━━━ Supplied data ━━━
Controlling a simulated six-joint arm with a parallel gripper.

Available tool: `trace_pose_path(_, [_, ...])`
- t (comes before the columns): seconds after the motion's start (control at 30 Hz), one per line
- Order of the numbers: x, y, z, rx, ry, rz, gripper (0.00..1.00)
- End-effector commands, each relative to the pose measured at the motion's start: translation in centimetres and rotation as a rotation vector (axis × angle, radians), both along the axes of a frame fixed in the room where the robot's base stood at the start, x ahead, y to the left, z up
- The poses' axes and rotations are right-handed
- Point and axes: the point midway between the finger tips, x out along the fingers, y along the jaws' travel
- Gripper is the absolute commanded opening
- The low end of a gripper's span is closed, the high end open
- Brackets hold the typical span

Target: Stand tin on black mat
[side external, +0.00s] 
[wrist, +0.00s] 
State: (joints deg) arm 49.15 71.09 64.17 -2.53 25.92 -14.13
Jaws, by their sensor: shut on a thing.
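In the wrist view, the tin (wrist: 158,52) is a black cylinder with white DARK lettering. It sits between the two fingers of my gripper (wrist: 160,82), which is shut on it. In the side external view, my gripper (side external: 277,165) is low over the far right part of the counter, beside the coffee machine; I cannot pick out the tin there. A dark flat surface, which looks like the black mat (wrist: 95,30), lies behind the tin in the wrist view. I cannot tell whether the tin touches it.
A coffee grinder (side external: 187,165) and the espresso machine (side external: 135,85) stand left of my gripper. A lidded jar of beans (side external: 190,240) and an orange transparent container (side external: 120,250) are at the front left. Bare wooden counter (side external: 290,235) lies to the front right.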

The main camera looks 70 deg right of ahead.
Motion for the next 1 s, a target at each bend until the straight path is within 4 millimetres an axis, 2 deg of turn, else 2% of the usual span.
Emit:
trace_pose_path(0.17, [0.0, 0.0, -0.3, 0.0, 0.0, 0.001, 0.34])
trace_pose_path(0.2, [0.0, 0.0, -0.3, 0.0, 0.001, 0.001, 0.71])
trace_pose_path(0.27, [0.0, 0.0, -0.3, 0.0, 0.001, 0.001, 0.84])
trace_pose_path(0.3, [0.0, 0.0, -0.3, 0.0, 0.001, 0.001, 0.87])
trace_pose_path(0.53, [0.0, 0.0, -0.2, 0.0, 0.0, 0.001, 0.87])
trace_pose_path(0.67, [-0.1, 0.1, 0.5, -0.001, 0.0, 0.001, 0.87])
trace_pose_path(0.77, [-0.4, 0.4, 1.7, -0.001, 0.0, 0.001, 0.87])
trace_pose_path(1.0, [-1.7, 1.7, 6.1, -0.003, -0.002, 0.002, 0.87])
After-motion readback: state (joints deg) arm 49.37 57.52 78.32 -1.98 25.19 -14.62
━━━
━━━ Supplied data ━━━
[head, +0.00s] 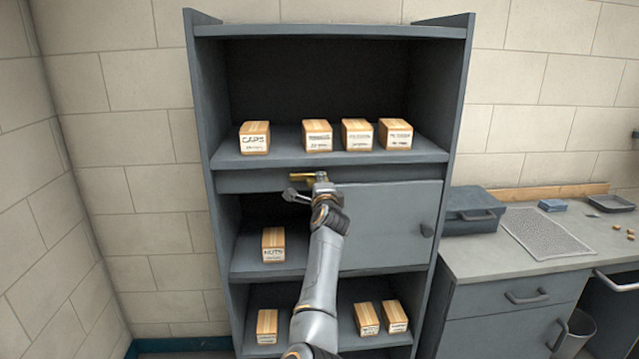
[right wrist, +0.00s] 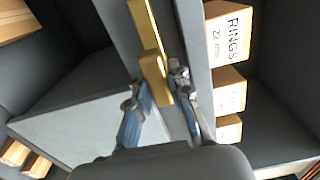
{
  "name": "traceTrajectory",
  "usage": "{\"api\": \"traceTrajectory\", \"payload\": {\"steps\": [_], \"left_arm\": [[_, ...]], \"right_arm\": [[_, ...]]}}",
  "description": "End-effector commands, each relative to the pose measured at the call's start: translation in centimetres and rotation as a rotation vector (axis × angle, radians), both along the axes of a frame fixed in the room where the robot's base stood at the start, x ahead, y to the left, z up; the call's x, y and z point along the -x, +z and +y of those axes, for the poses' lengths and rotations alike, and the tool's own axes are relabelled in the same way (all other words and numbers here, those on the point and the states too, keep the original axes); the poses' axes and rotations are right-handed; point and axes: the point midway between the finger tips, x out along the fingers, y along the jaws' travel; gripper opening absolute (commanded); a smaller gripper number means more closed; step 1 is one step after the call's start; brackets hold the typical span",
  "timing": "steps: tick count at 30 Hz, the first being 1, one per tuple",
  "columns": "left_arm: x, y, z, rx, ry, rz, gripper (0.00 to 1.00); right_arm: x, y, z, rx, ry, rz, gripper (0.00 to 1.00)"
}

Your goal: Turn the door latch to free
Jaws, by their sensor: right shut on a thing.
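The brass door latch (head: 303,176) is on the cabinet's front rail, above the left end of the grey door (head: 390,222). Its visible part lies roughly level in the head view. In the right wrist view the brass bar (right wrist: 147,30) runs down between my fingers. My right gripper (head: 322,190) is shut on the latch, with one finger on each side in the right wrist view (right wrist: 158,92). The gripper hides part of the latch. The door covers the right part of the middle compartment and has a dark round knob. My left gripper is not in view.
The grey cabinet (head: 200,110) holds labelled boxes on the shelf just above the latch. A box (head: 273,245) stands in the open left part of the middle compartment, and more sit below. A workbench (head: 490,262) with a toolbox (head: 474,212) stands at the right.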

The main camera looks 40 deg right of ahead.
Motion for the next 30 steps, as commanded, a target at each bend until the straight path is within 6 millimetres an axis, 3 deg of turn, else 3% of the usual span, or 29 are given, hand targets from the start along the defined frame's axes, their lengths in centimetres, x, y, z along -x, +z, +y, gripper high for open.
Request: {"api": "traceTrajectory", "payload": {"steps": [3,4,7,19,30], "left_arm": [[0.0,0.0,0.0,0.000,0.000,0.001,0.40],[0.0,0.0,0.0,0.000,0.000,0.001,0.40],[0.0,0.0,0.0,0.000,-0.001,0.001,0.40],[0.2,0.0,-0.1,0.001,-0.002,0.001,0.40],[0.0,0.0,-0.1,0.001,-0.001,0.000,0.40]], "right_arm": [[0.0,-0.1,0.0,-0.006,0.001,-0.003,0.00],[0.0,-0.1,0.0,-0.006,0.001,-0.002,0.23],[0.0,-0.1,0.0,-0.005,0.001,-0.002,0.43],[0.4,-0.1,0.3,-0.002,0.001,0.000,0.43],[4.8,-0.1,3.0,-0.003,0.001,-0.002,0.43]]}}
━━━
━━━ Supplied data ━━━
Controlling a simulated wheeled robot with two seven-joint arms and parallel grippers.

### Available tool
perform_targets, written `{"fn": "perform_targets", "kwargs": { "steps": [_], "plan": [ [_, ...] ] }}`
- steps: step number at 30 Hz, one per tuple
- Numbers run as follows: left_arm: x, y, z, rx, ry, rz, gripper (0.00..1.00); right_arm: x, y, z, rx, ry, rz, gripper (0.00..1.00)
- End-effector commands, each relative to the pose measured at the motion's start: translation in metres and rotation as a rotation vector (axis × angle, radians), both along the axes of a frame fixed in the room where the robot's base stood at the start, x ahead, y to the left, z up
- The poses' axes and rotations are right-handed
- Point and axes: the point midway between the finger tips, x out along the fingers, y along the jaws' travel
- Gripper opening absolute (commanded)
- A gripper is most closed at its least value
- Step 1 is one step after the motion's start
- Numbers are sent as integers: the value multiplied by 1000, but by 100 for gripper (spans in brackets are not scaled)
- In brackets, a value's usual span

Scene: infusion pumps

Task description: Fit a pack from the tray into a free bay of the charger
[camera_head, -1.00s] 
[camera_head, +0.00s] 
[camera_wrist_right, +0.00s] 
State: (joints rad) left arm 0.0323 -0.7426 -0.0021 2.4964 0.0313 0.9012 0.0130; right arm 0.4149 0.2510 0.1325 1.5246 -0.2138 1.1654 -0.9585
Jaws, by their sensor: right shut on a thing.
━━━
Written problem: Identify every line above with the string "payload" in it. Copy those lines.

Written response:
  "usage": "{\"api\": \"traceTrajectory\", \"payload\": {\"steps\": [_], \"left_arm\": [[_, ...]], \"right_arm\": [[_, ...]]}}",
Request: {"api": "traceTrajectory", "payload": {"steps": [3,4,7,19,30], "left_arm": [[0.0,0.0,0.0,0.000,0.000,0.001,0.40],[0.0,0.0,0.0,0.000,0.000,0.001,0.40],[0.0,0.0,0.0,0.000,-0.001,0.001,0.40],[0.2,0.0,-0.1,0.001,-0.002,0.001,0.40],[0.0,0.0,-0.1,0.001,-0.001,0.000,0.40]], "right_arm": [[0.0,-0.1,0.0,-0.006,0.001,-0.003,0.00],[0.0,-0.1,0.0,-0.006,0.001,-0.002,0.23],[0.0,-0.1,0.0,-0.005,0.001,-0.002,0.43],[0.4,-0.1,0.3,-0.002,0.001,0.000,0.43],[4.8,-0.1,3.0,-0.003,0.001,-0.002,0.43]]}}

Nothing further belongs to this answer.